As soon as I read that headline in the Washington Post, I thought, Jews! Responsible nationalism from a Jewish perspective is nationalism that does not threaten Jews. In other words, neutered nationalism.

Jews tend to fear gentile nationalisms because by definition, gentile nationalisms exclude Jews. On the other hand, Jews like Jewish nationalism.

Lawrence Summers writes in the Washington Post: “What is needed is a responsible nationalism — an approach where it is understood that countries are expected to pursue their citizens’ economic welfare as a primary objective but where their ability to damage the interests of citizens of other countries is circumscribed. With such an approach, the content of international agreements would be judged not by how much is harmonized or by how many barriers to global commerce are torn down but by whether people as workers, consumers and voters are empowered.”

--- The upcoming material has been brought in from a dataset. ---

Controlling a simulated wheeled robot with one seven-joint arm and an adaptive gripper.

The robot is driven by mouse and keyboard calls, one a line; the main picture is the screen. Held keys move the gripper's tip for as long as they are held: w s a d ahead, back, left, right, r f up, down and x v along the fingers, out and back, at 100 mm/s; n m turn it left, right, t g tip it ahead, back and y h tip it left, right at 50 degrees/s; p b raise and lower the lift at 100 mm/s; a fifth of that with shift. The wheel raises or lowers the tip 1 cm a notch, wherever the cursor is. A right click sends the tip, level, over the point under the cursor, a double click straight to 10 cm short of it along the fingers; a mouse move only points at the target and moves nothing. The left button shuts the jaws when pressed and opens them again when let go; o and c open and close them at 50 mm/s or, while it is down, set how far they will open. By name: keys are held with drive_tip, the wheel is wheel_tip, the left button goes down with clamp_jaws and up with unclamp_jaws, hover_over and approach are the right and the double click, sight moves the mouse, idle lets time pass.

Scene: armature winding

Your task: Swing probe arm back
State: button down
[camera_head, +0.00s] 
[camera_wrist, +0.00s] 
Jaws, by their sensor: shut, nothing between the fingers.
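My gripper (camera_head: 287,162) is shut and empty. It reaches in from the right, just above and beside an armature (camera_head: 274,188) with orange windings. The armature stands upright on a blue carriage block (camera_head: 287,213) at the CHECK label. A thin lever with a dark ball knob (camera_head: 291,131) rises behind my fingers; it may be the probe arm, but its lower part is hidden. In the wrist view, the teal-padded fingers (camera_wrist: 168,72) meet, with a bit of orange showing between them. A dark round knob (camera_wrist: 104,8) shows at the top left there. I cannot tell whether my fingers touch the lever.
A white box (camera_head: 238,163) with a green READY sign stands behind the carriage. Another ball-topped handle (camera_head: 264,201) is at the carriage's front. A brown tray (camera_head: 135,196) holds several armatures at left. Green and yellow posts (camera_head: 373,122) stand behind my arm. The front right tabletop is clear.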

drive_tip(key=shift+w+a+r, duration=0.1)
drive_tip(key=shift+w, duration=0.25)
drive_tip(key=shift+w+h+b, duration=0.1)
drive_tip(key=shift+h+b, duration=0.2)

This is nonsense. Economic power translates into military power. If you can hurt your most dangerous neighbor, it is in your self-interest to do so. For instance, if the United States followed John Mearsheimer’s advice and kicked out all Chinese students and did everything it could to retard China’s growth, these policies would increase the length of time that America ruled as the world’s hegemon. By assisting China’s growth, America’ hastens the time that China becomes the most powerful nation on earth, taking over that position from the United States.

Life is war.

Different peoples, different nations, have different interests.

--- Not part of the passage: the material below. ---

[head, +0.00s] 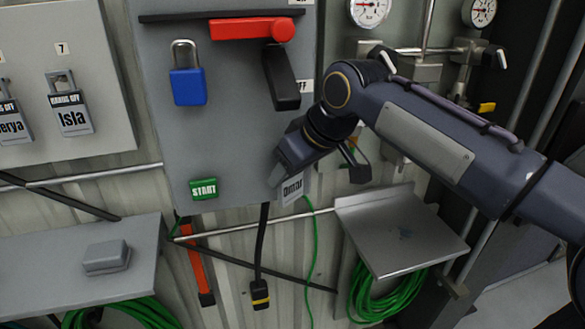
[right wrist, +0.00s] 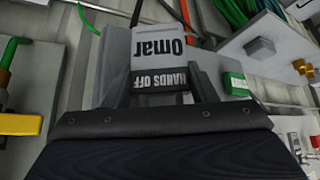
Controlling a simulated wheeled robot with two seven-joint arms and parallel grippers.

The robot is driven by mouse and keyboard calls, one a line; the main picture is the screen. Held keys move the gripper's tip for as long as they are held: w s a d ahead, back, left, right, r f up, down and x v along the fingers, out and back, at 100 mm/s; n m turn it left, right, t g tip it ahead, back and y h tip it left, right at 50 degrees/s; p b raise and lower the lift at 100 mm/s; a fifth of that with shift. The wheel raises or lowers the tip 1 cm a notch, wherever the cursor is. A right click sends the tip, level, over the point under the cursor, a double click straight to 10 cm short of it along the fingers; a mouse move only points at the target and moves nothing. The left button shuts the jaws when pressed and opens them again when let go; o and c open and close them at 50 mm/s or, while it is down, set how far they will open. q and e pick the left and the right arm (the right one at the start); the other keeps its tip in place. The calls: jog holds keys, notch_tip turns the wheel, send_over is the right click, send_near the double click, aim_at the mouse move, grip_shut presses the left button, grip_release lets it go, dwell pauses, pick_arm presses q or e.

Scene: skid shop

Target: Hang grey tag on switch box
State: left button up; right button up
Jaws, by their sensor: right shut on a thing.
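The grey switch box (head: 225,140) hangs on the wall in the middle of the head view. It carries a red handle (head: 240,29), a black lever (head: 281,75), a blue padlock (head: 188,87) and a green START button (head: 204,188). My right gripper (head: 283,176) is in front of the box's lower right corner. It is shut on the grey tag (head: 292,190), which reads "Omar". In the right wrist view the tag (right wrist: 160,48) sits between the fingers (right wrist: 157,98), with "HANDS OFF" on its dark band. I cannot tell whether the tag touches the box. My left gripper is out of view.
A tag board (head: 95,120) with "Isla" (head: 72,112) and another tag hangs at left. A shelf (head: 135,260) with a grey block (head: 106,257) is below it. A small metal shelf (head: 400,225) and gauges (head: 370,10) are at right. Green hoses and a black cable hang below.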

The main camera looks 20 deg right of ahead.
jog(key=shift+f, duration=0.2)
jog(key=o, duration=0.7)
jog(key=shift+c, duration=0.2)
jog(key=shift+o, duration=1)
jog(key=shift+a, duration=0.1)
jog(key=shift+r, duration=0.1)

Another way of looking at Larry Summer’s article is to apply it to religion.

Then the paragraph above would read: “What is needed is a responsible religion — an approach where it is understood that religions are expected to pursue their goals as a primary objective but where their ability to damage the religions of others is circumscribed.”

That’s not religion. Once you start circumscribing religion to not hurt outsiders, you neuter it.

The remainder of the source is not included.